振興局再編問題で・・・①

2014/12/27

上津江ホール

大分合同新聞では振興局再編問題で問題提起を行なっている。・・・・『地域に根差して 日田市からの報告①』・・・県内58市町村が18市町村に再編された「平成の大合併」から間もなく10年。1市2町3村が合併した日田市は今秋、旧町村役場に設置した5振興局を再編する方針を打ち出した。人口減や厳しい財政状況を見越して行政の効率化を図ろうとする市と、身近な行政が遠のき暮らしに不安を覚える住民。市町村合併は旧役場機能の再編という新たなステージに入るのか。日田市から報告する(5回続き)

傍聴席埋め尽くす・・ 10月21日夜、上津江振興局で開かれた上津江地区地域審議会は重苦しい雰囲気に包まれた。報道などで振興局が支所となる再編素案を知った地元住民が、傍聴席を埋め尽くした。原田啓介市長ら執行部は合併特例法に基づき設置された各地区地域審議会で、地元住民ら委員に再編素案を説明して回った。最も厳しい反応を示したのが上津江だった。

「今日、明日にどうこうする話ではない」「財源は減る中、行政需要が増しているから事務事業の効率化は避けて通れない」と理解を求める執行部に対し、「合併後の衰退を早めることになる」「地域のよりどころを失えば暮らしに不安を抱えることになる」 会場の雰囲気を反映したのか、委員はそろって反対の声を上げた。旧郡部に設置した振興局再編の素案は、上津江町、中津江村、前津江町、大山町、天瀬町を三つのエリアで捉える。中津江、大山、天瀬の各振興局を維持し、上津江は中津江の、前津江は大山の支所にしようとする。具体的な職員の人数や再編時期は未定とした。

1年かけ素案作成・・・ 再編の受け止め方にも温度差がある。同様に支所となる前津江町は「住民軽視にならないようにお願いしたい」などと控えめだ。振興局が残る地域では「仕方ない」「行政運営が厳しいのは分かる」と一定の理解を示す意見もあった。市は素案を1年ほど前から、担当課を中心に各振興局の事務量を洗い出し、関係課の意見を聞くなどして作成してきた。「地勢や住民の生活圏などの現状分析から3エリアに分けた。それぞれに核を置くイメージで効率的に業務が遂行できる」と説明する。3エリアは合併1市1圏域で、取り組む方針を決めた国の「定住自立圏構想」などとも連動させることを見据えているという。原田市長は「今後どうしていくのか、徹底的な議論をせずに合併したので今があるという思いもしている。住民と議論の場を積極的に設けたい」と話すように、市町村合併10年を総括しようという思いがある。
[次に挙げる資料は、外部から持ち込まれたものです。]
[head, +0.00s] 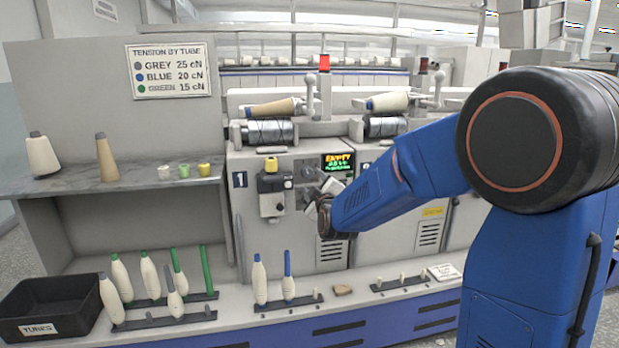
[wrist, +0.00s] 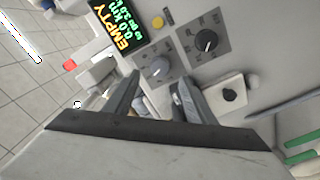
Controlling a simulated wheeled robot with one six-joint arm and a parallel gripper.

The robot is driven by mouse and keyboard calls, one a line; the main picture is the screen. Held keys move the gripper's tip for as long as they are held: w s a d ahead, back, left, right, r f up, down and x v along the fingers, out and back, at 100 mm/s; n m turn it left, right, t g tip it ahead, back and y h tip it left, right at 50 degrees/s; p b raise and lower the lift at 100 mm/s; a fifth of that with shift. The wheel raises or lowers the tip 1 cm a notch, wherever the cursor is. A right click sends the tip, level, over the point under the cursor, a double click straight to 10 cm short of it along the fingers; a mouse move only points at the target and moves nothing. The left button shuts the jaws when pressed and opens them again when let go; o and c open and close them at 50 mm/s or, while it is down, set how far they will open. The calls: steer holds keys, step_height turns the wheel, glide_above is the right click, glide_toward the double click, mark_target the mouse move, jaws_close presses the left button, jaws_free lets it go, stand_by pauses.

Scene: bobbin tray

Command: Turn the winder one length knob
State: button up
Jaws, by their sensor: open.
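Winder one (head: 250,215), marked with a 1, stands at the middle of the head view. Its lit display (head: 338,162) reads EMPTY and also shows in the wrist view (wrist: 112,32). In the wrist view a grey knob (wrist: 157,70) sits on a dial plate near the display. A black knob (wrist: 206,40) sits on a darker dial plate beside it. Their labels are too small to read. My gripper (wrist: 155,88) is open and empty, its fingers spread on either side of the grey knob's line; contact cannot be told. In the head view my wrist mostly hides it.
A yellow button (wrist: 158,21) is by the knobs. Below them is a pale block with a black knob (wrist: 229,95). A shelf (head: 110,188) holds cones at left. Pegs with bobbins stand on the ledge, near a black tubes bin (head: 50,308).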

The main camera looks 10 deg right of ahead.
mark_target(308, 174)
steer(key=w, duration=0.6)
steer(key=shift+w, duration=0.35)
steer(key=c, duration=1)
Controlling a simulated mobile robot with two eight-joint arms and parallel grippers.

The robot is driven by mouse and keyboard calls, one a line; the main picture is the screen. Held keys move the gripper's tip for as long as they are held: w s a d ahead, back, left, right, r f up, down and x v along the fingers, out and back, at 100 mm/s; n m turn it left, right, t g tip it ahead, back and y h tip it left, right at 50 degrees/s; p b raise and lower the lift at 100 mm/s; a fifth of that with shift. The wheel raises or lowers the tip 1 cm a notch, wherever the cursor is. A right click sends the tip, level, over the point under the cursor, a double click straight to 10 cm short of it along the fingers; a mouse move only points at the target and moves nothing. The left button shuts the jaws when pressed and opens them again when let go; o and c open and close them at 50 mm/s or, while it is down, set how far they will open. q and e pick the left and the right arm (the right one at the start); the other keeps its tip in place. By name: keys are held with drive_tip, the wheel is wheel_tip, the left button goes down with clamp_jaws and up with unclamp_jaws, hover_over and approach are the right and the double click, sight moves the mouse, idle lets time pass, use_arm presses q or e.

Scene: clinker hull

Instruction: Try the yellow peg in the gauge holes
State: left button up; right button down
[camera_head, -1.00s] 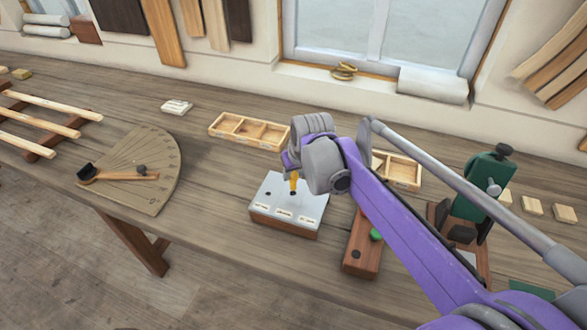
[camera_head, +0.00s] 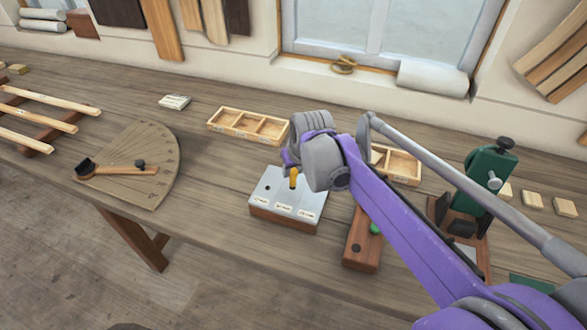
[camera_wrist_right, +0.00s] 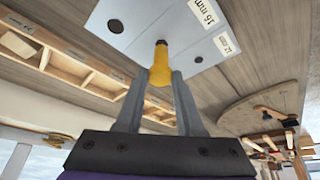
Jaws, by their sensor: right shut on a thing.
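The gauge block (camera_head: 262,204) has a light grey top plate with holes and white size labels on a brown wooden base. My right gripper (camera_wrist_right: 160,80) is shut on the yellow peg (camera_wrist_right: 160,69) and holds it upright over the plate. In the head view the peg (camera_head: 293,179) meets the plate at the middle hole, and the left hole (camera_head: 269,188) is uncovered. In the right wrist view the peg's tip is at the middle hole, with an open hole on either side. I cannot tell how far the tip is in. My left gripper is not in view.
A wooden compartment tray (camera_head: 238,134) stands behind the block. A brown wooden block (camera_head: 356,252) with a green piece is close on the right, partly under my arm. A green clamp-like device (camera_head: 484,180) stands further right. A fan-shaped board (camera_head: 150,190) lies left.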

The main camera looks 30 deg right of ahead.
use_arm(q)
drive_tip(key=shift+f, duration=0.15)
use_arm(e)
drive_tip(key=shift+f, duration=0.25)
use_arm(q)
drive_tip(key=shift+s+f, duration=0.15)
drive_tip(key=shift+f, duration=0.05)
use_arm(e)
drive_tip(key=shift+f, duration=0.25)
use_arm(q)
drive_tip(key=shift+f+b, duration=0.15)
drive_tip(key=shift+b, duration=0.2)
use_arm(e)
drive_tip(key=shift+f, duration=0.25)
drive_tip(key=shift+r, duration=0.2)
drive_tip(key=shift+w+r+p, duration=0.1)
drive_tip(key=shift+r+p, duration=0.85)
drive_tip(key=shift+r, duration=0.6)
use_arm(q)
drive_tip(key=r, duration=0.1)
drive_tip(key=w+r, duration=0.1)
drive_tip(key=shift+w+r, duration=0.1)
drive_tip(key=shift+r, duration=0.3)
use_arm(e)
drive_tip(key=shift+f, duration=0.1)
<メモ> 日田市の振興局再編素案は、振興局と支所のそれぞれに、住民の利用頻度が高い、収納業務、証明書発行などの窓口業務は残す。市道や公共施設の維持管理業務は振興局に集約する考え。事務量に合わせ、支所の職員数は現状よりも少なくなる見込み。災害時の対応や地域コミュニティーを維持するための対応策も講じていくとしている。 ※この記事は、12月27日大分合同新聞朝刊1ページに掲載されています。